begin

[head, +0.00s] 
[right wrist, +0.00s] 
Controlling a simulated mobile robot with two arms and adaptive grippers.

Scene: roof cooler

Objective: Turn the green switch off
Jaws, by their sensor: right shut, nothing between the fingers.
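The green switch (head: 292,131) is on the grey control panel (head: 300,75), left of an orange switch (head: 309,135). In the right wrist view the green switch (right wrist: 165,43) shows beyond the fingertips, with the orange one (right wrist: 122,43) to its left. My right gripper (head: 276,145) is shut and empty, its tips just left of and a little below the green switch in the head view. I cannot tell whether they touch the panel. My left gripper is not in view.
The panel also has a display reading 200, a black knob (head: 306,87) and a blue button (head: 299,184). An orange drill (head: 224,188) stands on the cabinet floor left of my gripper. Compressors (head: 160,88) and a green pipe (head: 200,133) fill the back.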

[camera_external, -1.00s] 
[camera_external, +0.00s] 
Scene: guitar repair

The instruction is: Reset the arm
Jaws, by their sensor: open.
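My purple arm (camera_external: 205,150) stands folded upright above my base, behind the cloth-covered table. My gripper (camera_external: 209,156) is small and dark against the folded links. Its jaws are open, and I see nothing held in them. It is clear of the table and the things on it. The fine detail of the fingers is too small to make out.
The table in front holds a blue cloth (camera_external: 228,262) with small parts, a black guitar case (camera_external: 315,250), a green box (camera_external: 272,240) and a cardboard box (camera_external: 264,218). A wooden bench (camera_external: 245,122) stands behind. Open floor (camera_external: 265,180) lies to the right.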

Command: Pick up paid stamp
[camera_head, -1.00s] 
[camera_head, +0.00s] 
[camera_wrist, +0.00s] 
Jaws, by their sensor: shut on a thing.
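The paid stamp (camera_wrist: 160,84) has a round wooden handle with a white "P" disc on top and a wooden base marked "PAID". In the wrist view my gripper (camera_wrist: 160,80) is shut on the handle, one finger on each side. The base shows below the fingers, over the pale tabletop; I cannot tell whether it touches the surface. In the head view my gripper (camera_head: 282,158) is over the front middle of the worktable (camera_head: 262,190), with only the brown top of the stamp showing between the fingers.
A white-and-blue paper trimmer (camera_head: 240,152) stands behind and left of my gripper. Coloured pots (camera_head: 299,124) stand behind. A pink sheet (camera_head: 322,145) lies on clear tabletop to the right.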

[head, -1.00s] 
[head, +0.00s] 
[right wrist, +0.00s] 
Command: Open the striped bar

end

What you are asked to do -
Print exactly the lines from the one containing "Jaws, by their sensor: open." to the one containing "[camera_head, -1.00s]", both included, and nothing else.

Task response -
Jaws, by their sensor: open.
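My purple arm (camera_external: 205,150) stands folded upright above my base, behind the cloth-covered table. My gripper (camera_external: 209,156) is small and dark against the folded links. Its jaws are open, and I see nothing held in them. It is clear of the table and the things on it. The fine detail of the fingers is too small to make out.
The table in front holds a blue cloth (camera_external: 228,262) with small parts, a black guitar case (camera_external: 315,250), a green box (camera_external: 272,240) and a cardboard box (camera_external: 264,218). A wooden bench (camera_external: 245,122) stands behind. Open floor (camera_external: 265,180) lies to the right.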

Command: Pick up paid stamp
[camera_head, -1.00s] 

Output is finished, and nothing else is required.